The Accommodation sector showed a pattern of point of sale intrusions (180), with hacking (171) and malware (180) as the common actors, most commonly using servers (175) and user development (174).
Continuing with the Accommodation vertical as an example, which includes hotels and restaurants, it is evident that the 180 breaches suffered within this sector in 2016 was dominated by point-of-sale (POS) breaches – the top industry for POS intrusions – with the majority (96%) of the breaches occurring by external forces with a financial motivation.
“96% of breaches involved external actors—almost all by financially-motivated organized criminal groups attacking targets of opportunity and compromising payment card data. The threat action categories of malware and hacking were ubiquitous in attacks against this industry, with third-party managed POS devices (both terminals and controllers) accounting for the majority of the assets that were compromised.”
The DBIR offers a “Thing to consider” summary for each industry studied. For the Accommodation industry, the report recommends the following measures to fight against POS malware attacks:
- The level of software installation occurring in this industry needs to decrease as this particular variety of integrity compromise represents 94% of breaches this year.
- Don’t use default passwords as doing so makes criminals’ lives much easier.
- Filter remote access to your POS network. Only allow connections from whitelisted IP addresses.
- Patch promptly and consistently and make certain all terminals and servers are running the most recent version of software.
Incident Classification Patterns
Verizon concluded its report by featuring the nine incident classification patterns, with 88% of all breaches analyzed in the DBIR falling into one of the nine categories. Verizon looks at this section as a way to provide guidance on what is most likely to negatively impact an organization.
“Understanding these areas of concern goes a long way to help struggling security professionals gain insight on where and how to invest their limited resources. The patterns provide a quick and easy way to assess a baseline of where the most likely danger will arise.”
Here are a couple of categories worth examining:
- Denial of Service (DDoS) Attacks: DDoS attacks refer to “any attack intended to compromise the availability of networks and systems. Includes both network and application attacks designed to overwhelm systems, resulting in performance degradation or interruption of service.”
This category saw 11,246 incidents, five with confirmed data disclosure. Entertainment, Professional Services, Public, Information, and Finance saw the most instances of this category, with large organizations the targets in 98 % of attacks. Across the board, the median size of DoS attacks decreased. Most attacks also didn’t last for more than a few days. But the security industry still witnessed some notable attacks driven by IoT botnets, including Mirai’s DDoS attack campaign against Dyn on 21 October 2016.

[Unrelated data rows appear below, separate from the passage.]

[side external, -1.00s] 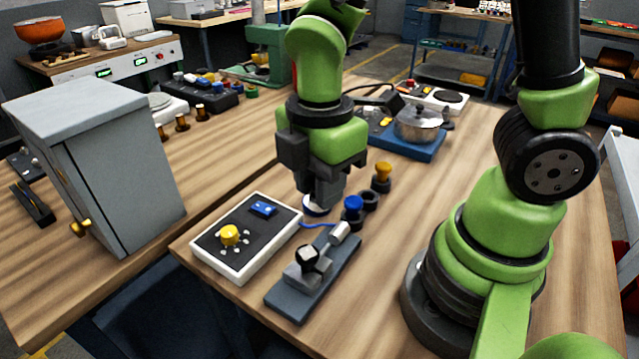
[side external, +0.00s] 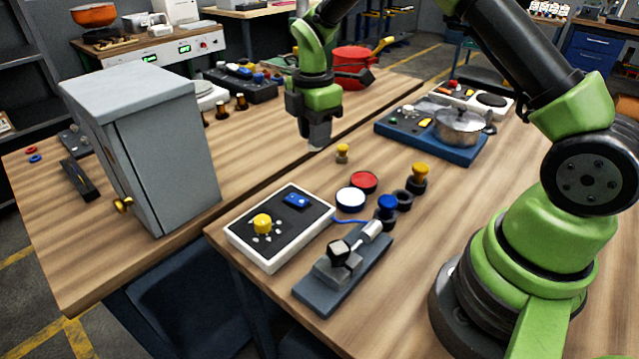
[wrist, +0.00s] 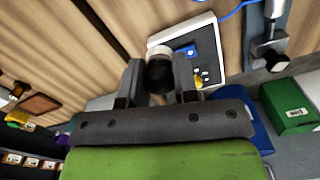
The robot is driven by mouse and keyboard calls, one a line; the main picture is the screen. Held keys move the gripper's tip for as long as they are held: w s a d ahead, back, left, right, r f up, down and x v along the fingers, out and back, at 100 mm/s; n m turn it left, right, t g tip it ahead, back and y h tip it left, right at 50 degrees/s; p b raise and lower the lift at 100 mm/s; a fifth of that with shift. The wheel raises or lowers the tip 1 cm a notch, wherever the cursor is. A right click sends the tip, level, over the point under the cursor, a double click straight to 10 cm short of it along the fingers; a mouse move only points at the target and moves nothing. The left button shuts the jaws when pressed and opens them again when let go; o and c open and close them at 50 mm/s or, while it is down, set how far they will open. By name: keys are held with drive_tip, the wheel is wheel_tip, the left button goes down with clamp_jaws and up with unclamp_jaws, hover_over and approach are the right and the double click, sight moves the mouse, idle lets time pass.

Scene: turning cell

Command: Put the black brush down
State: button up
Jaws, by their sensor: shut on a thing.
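My gripper (side external: 318,143) is raised above the wooden bench near the gap between the two tables, its fingers pointing down. In the wrist view, my gripper (wrist: 158,88) is shut on a short dark cylinder with a pale band at its far end, which I take to be the black brush (wrist: 158,72). In the side view the brush cannot be told apart from the dark fingers. Its underside is hidden.
A red disc (side external: 364,181), a white disc (side external: 351,199) and a small yellow-topped peg (side external: 343,152) stand below and nearby. A control box (side external: 240,236) and a clamp fixture (side external: 345,275) are in front. A grey cabinet (side external: 170,150) stands left, a pot (side external: 458,128) right.

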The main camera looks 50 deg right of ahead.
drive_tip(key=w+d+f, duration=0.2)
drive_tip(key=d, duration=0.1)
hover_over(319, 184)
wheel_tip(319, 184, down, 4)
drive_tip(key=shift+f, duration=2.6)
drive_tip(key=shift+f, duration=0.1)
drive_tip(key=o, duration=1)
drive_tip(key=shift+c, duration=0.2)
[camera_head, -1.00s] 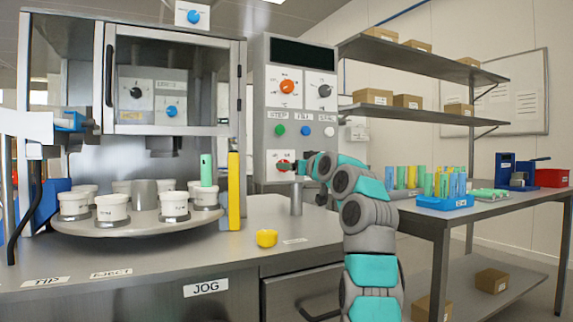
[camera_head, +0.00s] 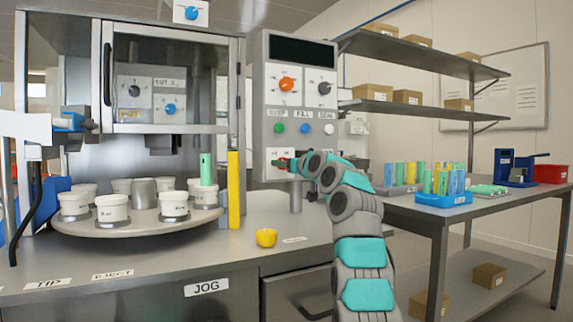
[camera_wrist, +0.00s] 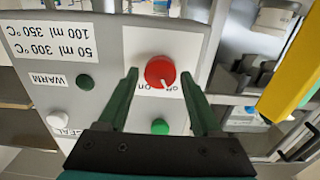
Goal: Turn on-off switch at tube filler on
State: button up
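The on-off switch is a round red knob (camera_wrist: 160,71) on a white label on the filler's control panel (camera_head: 262,95). In the wrist view, which is turned upside down, its white mark points down and slightly right, close to the small "off" lettering; "On" stands to the left. My gripper (camera_wrist: 160,75) is open, with one green finger on each side of the knob. Gaps show between fingers and knob, so I see no grip. In the head view my gripper (camera_head: 284,163) is at the panel's lower part and covers most of the knob.
A yellow upright bar (camera_head: 234,190) and the turntable (camera_head: 130,226) with white cups stand left. A yellow piece (camera_head: 266,238) lies on the counter. A side table (camera_head: 470,205) stands right.

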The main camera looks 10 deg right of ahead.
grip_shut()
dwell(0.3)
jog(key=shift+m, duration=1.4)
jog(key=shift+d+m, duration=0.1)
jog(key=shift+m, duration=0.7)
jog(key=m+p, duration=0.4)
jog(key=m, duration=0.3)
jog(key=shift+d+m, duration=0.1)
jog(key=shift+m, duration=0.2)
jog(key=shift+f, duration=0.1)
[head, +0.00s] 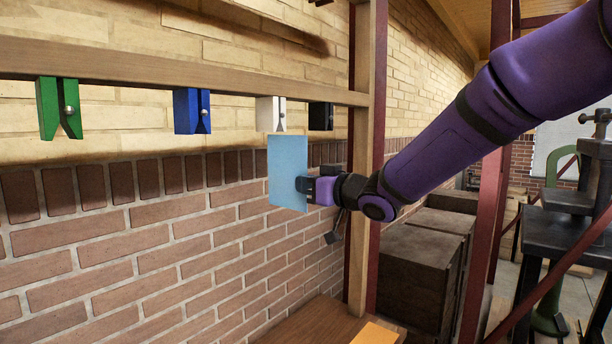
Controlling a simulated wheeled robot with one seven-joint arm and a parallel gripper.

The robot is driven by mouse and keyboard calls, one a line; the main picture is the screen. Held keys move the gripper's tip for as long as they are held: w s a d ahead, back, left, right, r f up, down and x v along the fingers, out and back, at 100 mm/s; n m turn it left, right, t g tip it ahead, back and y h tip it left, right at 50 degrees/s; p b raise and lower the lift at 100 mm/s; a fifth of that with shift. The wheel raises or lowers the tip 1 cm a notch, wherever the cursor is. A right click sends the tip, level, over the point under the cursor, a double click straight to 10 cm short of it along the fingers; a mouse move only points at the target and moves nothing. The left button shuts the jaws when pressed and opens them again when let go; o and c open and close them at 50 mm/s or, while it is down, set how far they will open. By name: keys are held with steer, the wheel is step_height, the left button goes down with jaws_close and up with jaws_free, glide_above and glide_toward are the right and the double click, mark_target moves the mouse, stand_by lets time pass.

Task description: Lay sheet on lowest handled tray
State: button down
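A light blue sheet (287,170) hangs upright, its top edge at the jaws of a white clip (270,113) on the wooden rail. I cannot tell whether the clip still grips it. My gripper (303,186) is at the sheet's right edge, with one dark fingertip in front of the sheet. The other finger is hidden, so I cannot tell whether it is closed on the sheet. No handled tray can be made out.
Green (59,108), blue (192,111) and black (320,116) clips hang on the rail (180,75) before a brick wall. A wooden post (362,180) stands behind my wrist. Dark boxes (420,265), a red post (483,230) and a press (575,220) stand right. An orange piece (376,333) lies on the bench.

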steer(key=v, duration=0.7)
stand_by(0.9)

- POS Intrusions: Point-of-sale attacks are described by Verizon as “remote attacks against the environments where card-present retail transactions are conducted. POS terminals and POS controllers are the targeted assets. Physical tampering of PIN entry device (PED) pads or swapping out devices is covered in the Payment Card Skimmers section.”
Accommodation and Food Services as well as Retail suffered the greatest from POS intrusions. In total, there were just 212 incidents, 207 with confirmed data disclosure. Many of these attacks involved RAM scraping. However, keylogging/spyware also played a part.
DBIR 2017 – Conclusion
Much like the growth of data breaches reported within Verizon’s DBIR, the DBIR itself has also evolved.
Within the last decade, the DBIR went from a brief report totally comprised of breaches investigated by one entity (Verizon), which were primarily focused on Financial and Retail verticals, to a collaborative effort with as many as 70 organizations spanning the globe. Over the last decade our scope has broadened to encompass a bit of almost everything cyber- related that is occurring in enterprises around the world.
With the many new threats that have emerged and evolved over the last 10 years – hacktivism moving from availability attacks to full-blown data breaches, the prevalence of nation-state and state-affiliated espionage, the rise and dominance of phishing, DDoS attacks, more sophisticated and polymorphic malware—DBIR’s goal remains the same.
“Our goal has always been to help organizations understand the threats they are facing, and enable them to make sound evidence-based risk management decisions.”
Until DBIR 2018, let’s all hope that knowledge is power in the fight against data breaches.